Luong Thi Diem Trinh collects butterfly tea flowers in her family’s garden in Sa Dec, Dong Thap Province. Photo: Thanh Nhon / Tuoi Tre
Luong Thi Diem Trinh collects butterfly tea flowers in her family’s garden in Sa Dec, Dong Thap Province. Photo: Thanh Nhon / Tuoi Tre

After discovering enough abandoned gardens to ensure a steady source of flowers, Trinh faced another challenge – funding the expensive machinery and equipment needed for tea production with her modest teacher salary.

As buying a drying machine was out of the question, Trinh worked with a friend to build her own.

According to Trinh, the biggest challenge in drying the flowers is maintaining their original color and shape.

“It was a real problem because the flowers are vulnerable to high temperatures,” she explained.

“It took hundreds of unsuccessful attempts to dry the flowers before we were successful.”

She added that it takes about 13 kilograms of fresh flowers to produce one kilogram of dried flowers for tea.

Local ingredients only

As her business began to grow, Trinh was able to afford an industrial drying machine and plant her own flower garden.

She also partners with several local farming families to guarantee a clean, organic, and sustainable supply.
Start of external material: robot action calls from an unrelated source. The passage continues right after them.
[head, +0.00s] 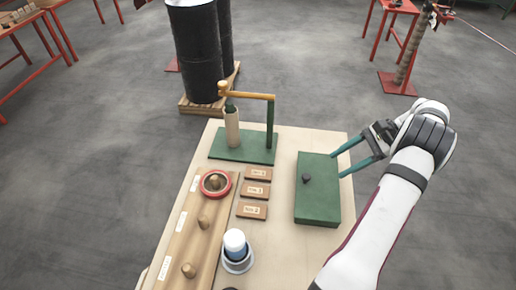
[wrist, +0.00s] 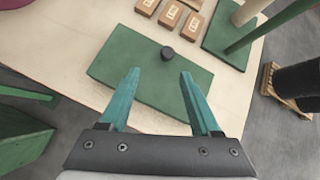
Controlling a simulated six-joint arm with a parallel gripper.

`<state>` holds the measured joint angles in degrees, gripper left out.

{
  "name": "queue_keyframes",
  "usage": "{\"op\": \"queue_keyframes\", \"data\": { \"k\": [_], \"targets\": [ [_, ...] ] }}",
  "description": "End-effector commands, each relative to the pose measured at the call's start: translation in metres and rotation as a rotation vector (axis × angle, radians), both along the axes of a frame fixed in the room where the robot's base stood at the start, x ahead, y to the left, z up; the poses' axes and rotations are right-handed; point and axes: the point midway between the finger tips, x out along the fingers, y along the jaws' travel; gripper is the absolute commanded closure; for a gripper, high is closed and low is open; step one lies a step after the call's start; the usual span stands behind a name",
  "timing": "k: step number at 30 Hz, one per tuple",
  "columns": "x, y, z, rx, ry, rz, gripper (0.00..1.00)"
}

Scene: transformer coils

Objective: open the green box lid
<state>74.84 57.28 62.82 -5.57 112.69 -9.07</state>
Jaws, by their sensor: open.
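The green box (head: 318,205) sits on the right side of the pale table, with its flat lid on. A dark round knob (head: 306,178) stands on the lid. In the wrist view the green lid (wrist: 122,62) lies ahead of my fingers, and the knob (wrist: 167,53) shows beyond the fingertips, roughly between them. My gripper (head: 336,165) is open and empty, with teal fingers over or beside the box's right edge in the head view. It also shows open in the wrist view (wrist: 159,74). The fingers appear apart from the knob; their height above the lid is hard to tell.
A green stand with a wooden crank (head: 250,97) stands at the table's back. Several wooden label blocks (head: 255,190) lie left of the box.

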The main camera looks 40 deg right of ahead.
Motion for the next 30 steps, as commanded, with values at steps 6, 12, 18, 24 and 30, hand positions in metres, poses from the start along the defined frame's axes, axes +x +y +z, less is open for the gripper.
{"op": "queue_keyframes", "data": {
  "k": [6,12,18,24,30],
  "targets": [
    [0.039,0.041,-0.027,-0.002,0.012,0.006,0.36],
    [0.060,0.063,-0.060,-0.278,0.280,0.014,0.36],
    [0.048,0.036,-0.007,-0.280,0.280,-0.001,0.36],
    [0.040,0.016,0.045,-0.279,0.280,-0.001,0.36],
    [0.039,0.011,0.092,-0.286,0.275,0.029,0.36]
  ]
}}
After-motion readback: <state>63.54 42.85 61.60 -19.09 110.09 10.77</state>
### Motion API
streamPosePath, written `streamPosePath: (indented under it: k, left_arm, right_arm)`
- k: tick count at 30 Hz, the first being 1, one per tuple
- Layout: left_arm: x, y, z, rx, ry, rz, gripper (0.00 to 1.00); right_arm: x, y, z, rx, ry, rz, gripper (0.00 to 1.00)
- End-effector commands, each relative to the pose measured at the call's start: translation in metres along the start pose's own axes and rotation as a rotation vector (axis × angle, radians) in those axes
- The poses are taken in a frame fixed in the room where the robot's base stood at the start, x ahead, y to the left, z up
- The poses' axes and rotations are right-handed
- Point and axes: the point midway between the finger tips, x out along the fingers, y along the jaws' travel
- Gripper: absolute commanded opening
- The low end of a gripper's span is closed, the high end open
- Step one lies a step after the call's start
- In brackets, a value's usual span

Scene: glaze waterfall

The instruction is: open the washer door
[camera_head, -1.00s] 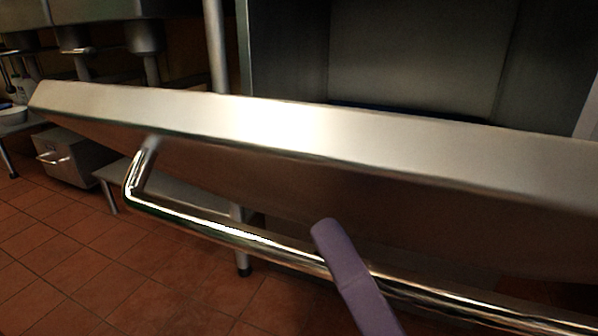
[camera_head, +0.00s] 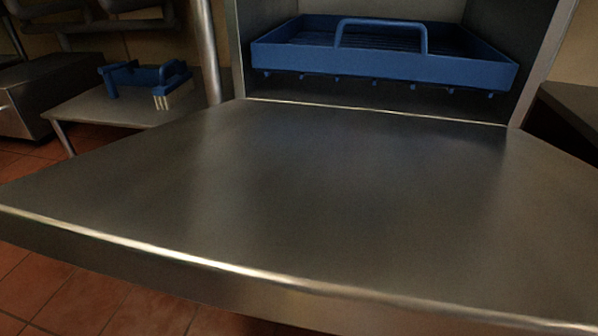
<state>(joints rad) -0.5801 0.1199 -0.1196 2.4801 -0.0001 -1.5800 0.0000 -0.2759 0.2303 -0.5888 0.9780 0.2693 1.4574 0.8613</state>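The washer door (camera_head: 270,200) is a wide flat metal panel that lies folded down, about level, across the middle of the head view. Its near edge runs along the lower part of the picture and its far edge meets the washer opening. Inside the open washer (camera_head: 390,97) sits a blue rack (camera_head: 390,65) with a raised handle. The door's bar handle is hidden now. Neither of my grippers shows in the head view.
A metal post (camera_head: 208,50) stands beside the washer. A dark counter (camera_head: 575,105) is at the right. Tiled floor (camera_head: 90,300) shows at lower left.

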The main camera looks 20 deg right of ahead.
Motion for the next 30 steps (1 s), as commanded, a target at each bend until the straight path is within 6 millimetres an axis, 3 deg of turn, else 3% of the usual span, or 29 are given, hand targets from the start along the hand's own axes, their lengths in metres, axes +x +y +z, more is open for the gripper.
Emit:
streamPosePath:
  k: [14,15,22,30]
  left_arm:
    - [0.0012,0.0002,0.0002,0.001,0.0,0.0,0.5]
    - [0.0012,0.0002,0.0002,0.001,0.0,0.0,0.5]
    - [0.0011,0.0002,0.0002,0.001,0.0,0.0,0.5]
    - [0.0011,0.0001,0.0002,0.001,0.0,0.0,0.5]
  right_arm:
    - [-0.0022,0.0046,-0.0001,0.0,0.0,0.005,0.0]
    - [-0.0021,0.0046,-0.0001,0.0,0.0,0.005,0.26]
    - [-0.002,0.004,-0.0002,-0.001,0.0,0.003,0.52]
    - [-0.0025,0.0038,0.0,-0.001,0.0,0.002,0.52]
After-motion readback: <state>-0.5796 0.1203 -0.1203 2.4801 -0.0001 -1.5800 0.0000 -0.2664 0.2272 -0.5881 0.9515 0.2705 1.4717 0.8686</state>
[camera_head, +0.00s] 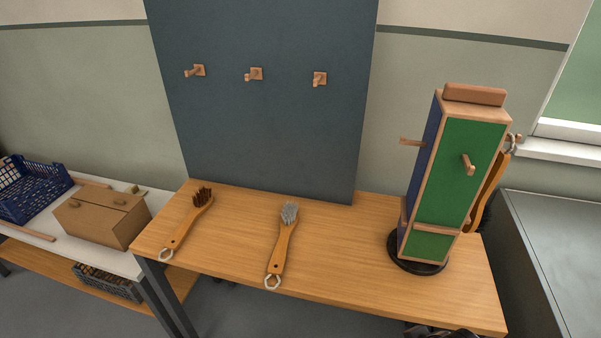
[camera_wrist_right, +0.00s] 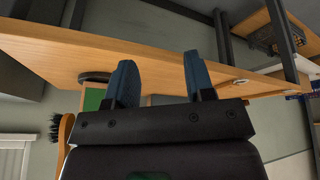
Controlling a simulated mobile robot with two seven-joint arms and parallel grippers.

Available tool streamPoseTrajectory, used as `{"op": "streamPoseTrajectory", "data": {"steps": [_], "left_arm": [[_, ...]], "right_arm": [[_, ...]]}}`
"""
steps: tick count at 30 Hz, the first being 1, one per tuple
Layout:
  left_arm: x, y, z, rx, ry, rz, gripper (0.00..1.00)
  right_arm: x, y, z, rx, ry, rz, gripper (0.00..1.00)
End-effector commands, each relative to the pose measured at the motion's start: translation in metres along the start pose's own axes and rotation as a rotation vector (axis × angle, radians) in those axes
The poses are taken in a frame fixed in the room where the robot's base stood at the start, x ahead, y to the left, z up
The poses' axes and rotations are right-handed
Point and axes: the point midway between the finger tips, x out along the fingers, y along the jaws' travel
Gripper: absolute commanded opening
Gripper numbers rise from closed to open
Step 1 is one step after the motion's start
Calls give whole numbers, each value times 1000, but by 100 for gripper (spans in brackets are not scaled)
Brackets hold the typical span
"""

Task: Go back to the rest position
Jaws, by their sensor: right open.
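My right gripper (camera_wrist_right: 158,62) is open and empty in the right wrist view, with its two blue fingers apart near the table's front edge. A dark part at the bottom edge of the head view looks like the same gripper, mostly cut off. My left gripper is not in view. A dark-bristled brush (camera_head: 188,226) and a grey-bristled brush (camera_head: 281,247) lie on the wooden table (camera_head: 340,250). A third brush (camera_head: 487,192) hangs on the right side of the green and blue pegged tower (camera_head: 460,160); its dark bristles show in the wrist view (camera_wrist_right: 62,133).
A dark board (camera_head: 270,130) with three empty wooden pegs stands behind the table. The tower stands on a round black base (camera_head: 397,259). At left, a white-topped bench holds a cardboard box (camera_head: 105,220) and a blue crate (camera_head: 30,190). A grey surface (camera_head: 560,250) lies right.

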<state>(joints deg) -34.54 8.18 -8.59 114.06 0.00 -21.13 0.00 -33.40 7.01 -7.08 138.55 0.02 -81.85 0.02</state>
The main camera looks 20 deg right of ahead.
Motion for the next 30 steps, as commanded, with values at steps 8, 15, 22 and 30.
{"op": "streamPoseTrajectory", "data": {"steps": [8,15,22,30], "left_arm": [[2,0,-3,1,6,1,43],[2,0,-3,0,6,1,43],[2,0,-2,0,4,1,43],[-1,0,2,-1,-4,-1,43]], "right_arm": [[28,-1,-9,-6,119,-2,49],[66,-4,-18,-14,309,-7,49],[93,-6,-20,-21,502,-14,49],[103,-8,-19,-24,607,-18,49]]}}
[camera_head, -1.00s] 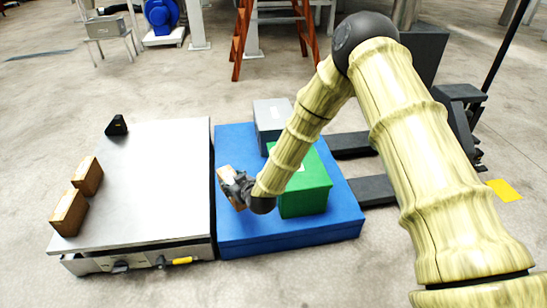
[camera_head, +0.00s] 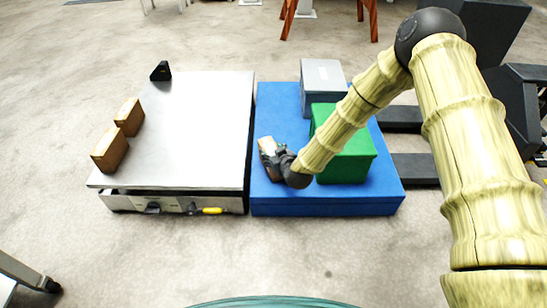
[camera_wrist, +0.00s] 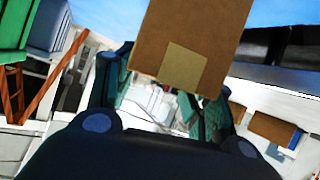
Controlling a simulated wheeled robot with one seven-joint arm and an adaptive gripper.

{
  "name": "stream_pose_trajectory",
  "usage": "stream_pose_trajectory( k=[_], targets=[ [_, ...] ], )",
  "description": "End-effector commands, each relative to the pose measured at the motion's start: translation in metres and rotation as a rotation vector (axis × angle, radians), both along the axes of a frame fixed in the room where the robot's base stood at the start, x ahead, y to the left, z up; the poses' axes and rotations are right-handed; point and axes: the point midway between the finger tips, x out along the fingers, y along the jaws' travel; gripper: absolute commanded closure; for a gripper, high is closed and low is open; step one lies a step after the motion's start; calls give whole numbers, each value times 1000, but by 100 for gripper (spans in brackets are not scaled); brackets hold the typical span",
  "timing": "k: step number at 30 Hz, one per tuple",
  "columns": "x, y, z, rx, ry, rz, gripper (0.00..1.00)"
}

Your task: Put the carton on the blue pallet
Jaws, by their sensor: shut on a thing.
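The carton (camera_wrist: 195,40) is a brown box with a paler square patch, large in the wrist view between the fingers of my gripper (camera_wrist: 160,95). In the head view my gripper (camera_head: 272,158) is shut on the carton (camera_head: 267,146), over the left part of the blue pallet (camera_head: 300,205). The carton is tilted. My gripper hides part of it, and I cannot tell whether it touches the pallet. A green box (camera_head: 350,165) stands on the pallet just right of my gripper, and a grey box (camera_head: 321,80) stands behind it.
A steel-topped table (camera_head: 195,120) adjoins the pallet on the left. Two brown boxes, a nearer one (camera_head: 109,152) and a farther one (camera_head: 130,116), and a black piece (camera_head: 160,71) sit along its left edge. The pallet's front left is bare. Dark forks (camera_head: 412,168) lie to the right.

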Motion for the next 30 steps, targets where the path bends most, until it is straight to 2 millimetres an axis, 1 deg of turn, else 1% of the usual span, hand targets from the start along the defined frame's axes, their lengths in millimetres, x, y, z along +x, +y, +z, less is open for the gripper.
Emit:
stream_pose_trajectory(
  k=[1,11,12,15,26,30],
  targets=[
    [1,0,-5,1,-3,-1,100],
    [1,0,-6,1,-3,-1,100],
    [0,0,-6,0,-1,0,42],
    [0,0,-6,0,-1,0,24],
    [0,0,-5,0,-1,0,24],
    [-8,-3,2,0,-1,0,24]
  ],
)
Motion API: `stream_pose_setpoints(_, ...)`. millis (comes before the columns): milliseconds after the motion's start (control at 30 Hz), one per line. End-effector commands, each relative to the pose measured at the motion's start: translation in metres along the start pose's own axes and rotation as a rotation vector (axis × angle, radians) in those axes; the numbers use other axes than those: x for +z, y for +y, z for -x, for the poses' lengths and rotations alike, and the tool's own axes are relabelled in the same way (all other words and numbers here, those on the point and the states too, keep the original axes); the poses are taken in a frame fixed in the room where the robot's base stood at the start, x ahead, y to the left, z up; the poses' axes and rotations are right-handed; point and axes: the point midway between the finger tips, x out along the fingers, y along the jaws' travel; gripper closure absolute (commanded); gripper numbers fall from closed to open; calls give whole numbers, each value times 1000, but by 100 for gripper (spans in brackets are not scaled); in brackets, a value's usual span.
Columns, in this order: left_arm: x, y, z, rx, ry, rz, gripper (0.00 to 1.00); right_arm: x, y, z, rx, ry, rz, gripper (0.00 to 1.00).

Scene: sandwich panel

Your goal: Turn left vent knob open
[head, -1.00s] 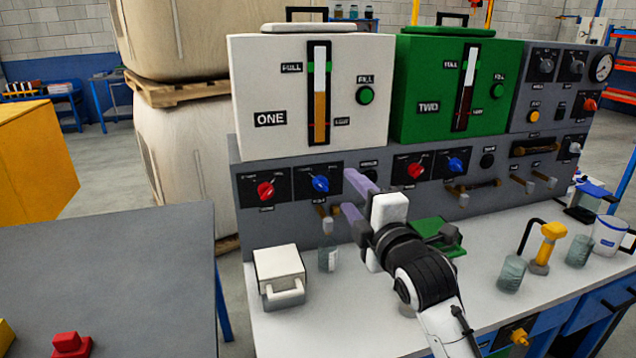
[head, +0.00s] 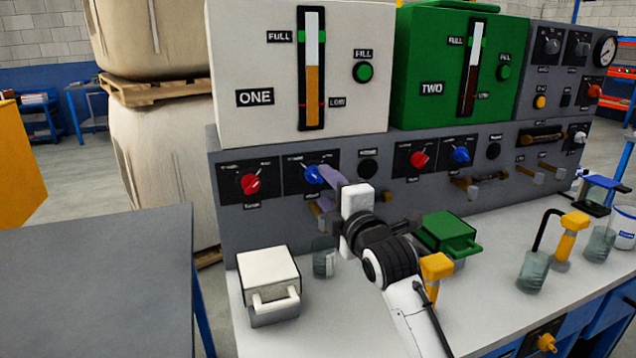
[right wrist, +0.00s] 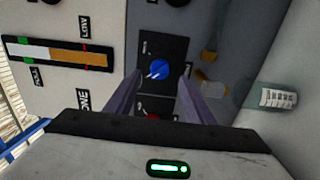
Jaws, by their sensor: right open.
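The left station has a red knob (head: 250,184) and a blue knob (head: 314,175) on dark plates below the white tank marked ONE (head: 240,60). My right gripper (head: 325,190) is open, its purple fingers pointing at the panel by the blue knob. In the right wrist view the blue knob (right wrist: 159,70) lies between and beyond the two open fingertips (right wrist: 161,77), with no contact that I can make out. The red knob (right wrist: 153,116) is partly hidden there. The knobs' printed labels are too small to read. My left gripper does not show.
A white lidded box (head: 268,278), a glass jar (head: 324,260) and a green box (head: 447,232) stand on the bench near my right arm. A second red knob (head: 418,160) and blue knob (head: 461,155) sit under the green tank (head: 425,60).

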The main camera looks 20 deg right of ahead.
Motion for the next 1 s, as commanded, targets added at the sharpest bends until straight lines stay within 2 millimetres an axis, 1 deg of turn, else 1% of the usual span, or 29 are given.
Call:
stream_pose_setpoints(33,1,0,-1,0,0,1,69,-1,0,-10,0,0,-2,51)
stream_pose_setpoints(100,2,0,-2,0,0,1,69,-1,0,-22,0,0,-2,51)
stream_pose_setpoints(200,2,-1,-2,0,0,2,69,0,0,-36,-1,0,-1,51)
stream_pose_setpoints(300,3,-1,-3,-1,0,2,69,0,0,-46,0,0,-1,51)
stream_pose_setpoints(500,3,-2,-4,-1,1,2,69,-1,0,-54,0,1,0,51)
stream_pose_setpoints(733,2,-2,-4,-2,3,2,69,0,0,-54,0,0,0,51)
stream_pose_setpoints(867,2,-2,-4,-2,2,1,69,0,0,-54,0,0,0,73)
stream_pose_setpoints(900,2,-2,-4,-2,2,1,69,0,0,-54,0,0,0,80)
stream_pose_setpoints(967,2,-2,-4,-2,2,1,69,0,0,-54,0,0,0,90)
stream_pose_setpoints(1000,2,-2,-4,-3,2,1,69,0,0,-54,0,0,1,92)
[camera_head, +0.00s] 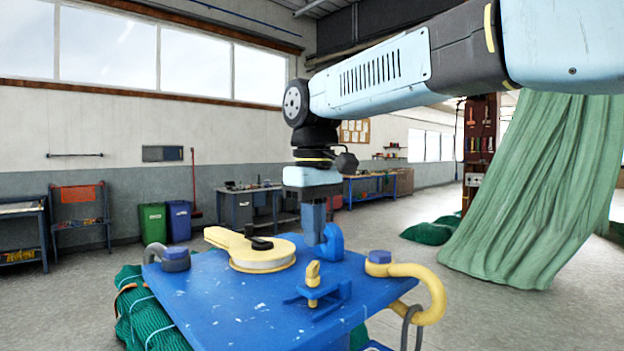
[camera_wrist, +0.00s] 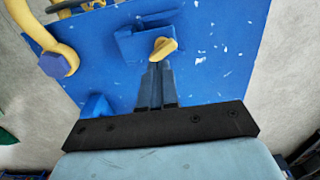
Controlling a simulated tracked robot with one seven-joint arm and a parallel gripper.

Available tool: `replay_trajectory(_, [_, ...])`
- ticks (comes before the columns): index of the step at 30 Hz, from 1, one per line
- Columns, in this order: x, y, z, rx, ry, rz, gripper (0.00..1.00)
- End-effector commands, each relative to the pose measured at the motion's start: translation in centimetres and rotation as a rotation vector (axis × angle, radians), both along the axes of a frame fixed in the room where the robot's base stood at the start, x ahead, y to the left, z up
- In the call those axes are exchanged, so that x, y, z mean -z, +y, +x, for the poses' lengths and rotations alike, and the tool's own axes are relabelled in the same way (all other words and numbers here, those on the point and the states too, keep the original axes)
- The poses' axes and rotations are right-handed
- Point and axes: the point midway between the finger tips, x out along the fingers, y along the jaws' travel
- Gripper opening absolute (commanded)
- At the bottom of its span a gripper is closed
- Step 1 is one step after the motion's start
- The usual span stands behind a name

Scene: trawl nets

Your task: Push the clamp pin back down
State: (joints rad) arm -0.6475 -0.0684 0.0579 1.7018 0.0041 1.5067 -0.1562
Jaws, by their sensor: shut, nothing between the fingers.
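The yellow clamp pin (camera_head: 313,275) stands upright with its knob above the small blue clamp bracket (camera_head: 334,292) on the blue plate (camera_head: 215,305). In the wrist view the pin (camera_wrist: 163,48) shows as a yellow knob beside the bracket (camera_wrist: 135,44), just past my fingertips. My gripper (camera_head: 313,241) points down and is shut with nothing in it. In the head view its tips are above and behind the pin. In the wrist view the closed fingers (camera_wrist: 158,68) line up with the knob, but I cannot tell whether they touch it. The pin's lower end is partly hidden.
A yellow round lever piece (camera_head: 262,258) lies on the plate to the left. A blue hook-shaped lug (camera_head: 331,243) stands close to my fingers. Yellow shackle (camera_head: 430,295) hangs at the right edge. Green netting (camera_head: 150,315) lies at the left; a large net (camera_head: 530,190) hangs behind.

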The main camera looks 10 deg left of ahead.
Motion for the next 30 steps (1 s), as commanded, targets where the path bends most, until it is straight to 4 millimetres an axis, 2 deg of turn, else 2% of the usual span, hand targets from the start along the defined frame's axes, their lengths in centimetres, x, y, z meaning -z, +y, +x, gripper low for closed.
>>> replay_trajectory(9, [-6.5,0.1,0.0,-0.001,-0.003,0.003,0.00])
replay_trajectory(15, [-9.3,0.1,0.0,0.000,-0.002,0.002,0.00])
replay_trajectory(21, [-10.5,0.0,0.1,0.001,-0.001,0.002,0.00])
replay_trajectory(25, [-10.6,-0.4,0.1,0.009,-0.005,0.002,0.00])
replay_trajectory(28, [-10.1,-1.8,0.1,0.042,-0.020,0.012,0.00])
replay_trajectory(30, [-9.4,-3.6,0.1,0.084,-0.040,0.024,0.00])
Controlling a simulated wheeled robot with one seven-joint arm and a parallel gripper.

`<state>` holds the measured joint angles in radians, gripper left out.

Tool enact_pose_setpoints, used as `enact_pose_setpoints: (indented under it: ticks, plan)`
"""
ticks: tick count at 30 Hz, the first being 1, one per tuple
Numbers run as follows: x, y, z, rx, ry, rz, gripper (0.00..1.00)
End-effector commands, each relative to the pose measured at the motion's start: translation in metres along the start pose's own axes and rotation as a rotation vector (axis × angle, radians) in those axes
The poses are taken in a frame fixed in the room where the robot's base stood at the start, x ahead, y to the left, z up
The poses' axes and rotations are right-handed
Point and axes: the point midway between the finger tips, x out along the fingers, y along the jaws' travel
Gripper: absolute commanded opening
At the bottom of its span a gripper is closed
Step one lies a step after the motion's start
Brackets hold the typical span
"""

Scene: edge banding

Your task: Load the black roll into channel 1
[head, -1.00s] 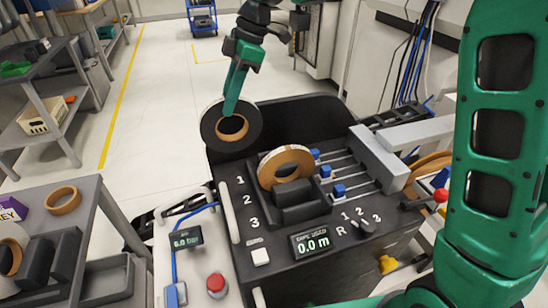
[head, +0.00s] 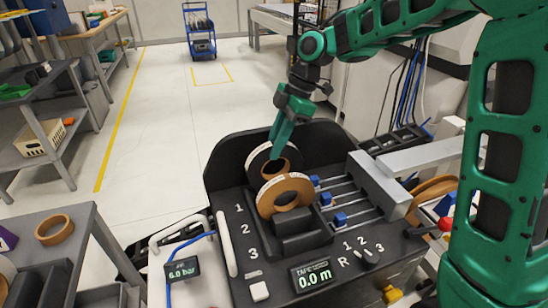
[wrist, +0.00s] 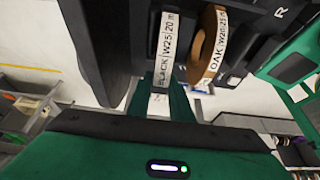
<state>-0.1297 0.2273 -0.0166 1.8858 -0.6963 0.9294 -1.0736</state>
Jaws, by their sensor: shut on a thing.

In addition to being committed to safe, local ingredients, she is also determined to help working class residents in the city by offering them stable jobs.

In the future, Trinh hopes to continue expanding her business and offer health benefits to her growers.  

She also has plans to partner with local schools to host field trips to her production facilities and offer tours to visitors.